Let $a_n = a_1,a_2,a_3,...$ be a periodic sequence and $T$ be its period.
Then the sequence $b_n$ with $b_{2n-1} = a_{(2m+2(n-1)+1)^2+2m+4(n-1)+3}$ for $n = 1,2,3,...$ and $b_{2n} = a_{(2m+2(n-1)+1)^2+6m+4(n-1)+4}$ for $n = 1,2,3,...$ and some fixed $m \in \mathbb{Z}_{\geq 0}$ should also be periodic with a period of $2T$, right?
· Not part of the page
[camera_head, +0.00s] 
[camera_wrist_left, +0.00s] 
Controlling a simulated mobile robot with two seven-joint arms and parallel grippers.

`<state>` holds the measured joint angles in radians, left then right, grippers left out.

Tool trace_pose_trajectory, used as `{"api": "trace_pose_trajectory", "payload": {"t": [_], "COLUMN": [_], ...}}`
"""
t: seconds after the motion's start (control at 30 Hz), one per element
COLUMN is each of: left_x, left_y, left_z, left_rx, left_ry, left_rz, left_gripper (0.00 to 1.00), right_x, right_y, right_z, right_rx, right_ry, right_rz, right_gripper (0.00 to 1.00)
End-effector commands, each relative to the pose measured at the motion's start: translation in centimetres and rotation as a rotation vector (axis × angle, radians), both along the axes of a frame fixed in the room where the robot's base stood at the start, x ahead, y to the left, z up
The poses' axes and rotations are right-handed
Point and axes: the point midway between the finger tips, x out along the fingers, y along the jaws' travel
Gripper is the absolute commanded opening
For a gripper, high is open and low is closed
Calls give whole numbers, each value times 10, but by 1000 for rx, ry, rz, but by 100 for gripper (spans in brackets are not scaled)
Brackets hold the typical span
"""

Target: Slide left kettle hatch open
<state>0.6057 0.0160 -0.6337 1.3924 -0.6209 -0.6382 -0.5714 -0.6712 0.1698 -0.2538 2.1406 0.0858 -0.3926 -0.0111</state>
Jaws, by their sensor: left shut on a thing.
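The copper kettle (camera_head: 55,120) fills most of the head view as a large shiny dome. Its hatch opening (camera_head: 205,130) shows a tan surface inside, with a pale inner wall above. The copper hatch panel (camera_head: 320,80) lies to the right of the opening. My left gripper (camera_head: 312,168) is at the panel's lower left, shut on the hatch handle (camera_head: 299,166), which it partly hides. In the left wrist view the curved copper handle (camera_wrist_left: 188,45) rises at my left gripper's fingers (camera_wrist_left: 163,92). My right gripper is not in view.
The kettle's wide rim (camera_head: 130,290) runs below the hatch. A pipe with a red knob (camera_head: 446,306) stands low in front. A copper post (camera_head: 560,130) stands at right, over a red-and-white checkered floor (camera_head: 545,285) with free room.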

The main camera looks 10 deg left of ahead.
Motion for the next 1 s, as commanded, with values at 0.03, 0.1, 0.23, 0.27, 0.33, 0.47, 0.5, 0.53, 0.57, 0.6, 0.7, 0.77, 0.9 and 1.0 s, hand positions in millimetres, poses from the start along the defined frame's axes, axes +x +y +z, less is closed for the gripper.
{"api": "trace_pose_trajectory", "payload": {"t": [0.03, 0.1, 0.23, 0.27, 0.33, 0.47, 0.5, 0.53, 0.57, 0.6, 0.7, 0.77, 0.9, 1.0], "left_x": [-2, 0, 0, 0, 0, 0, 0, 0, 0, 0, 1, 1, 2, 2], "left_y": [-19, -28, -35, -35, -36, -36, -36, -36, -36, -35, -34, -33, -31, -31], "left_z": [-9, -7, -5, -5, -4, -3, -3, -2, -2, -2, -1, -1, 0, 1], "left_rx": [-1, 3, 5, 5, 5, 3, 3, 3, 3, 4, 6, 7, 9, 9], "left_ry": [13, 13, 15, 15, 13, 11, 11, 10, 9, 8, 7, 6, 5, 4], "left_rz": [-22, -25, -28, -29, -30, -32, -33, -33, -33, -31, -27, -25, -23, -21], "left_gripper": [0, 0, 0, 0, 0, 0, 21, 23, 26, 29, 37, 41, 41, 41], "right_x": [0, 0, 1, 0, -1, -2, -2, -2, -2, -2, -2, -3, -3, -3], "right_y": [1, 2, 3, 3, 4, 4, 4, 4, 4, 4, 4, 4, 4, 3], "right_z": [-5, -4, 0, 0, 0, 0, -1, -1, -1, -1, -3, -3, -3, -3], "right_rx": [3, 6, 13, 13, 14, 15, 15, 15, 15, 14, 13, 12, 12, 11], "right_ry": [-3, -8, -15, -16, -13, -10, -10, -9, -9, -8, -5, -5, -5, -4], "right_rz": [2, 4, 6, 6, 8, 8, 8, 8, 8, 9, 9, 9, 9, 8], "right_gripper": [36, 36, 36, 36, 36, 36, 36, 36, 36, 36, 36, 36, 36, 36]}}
Since you have since asked another question here (after several days of trying to solving the same problem) I'll answer your original question in full ot present a full picture for anyone who may have a similar question:
First, note that for any $T$ we have
$$(x+T)^n=\sum_{k=0}^n \binom{n}{k}x^{n-k}T^k= x^n+\sum_{k=1}^n \binom{n}{k}x^{n-k}T^k$$
$$=x^n+T\sum_{k=1}^n \binom{n}{k}x^{n-k}T^{k-1}\equiv x^n\ (\text{mod }T)$$
Then any polynomial $P(x)$ has the property
$$P(x+T)=\sum_{k=0}^n a_k(x+T)^k\equiv \sum_{k=0}^n a_kx^k=P(x)\ (\text{mod }T)$$
Now, suppose that $a_n$ is periodic with some period $T$ and consider the sequence $r_n=a_{P(n)}$. We have that
$$r_{n+T}=a_{P(n+T)}=a_{P(n)+qT}=a_{P(n)}=r_n$$
which implies that $r(n)$ has a period of $T$ (not neccessarily a minimum period of $T$). The key step here is noticing that $P(n+T)=P(n)+qT$ for some integer $q$. Taking your specific question, we have shown that both $b_{2n}$ and $b_{2n-1}$ are both periodic with a (not necessarily the minimum) period of $T$. But then for even $n=2k$ and odd $n=2k-1$ respectively
$$b_{n+2T}=b_{2k+2T}=b_{2(k+T)}=b_{2k}=b_n$$
$$b_{n+2T}=b_{2k-1+2T}=b_{2(k+T)-1}=b_{2k-1}=b_n$$
We conclude that $b_n$ has a period of $2T$ although again we stress that this may not be the minimum period.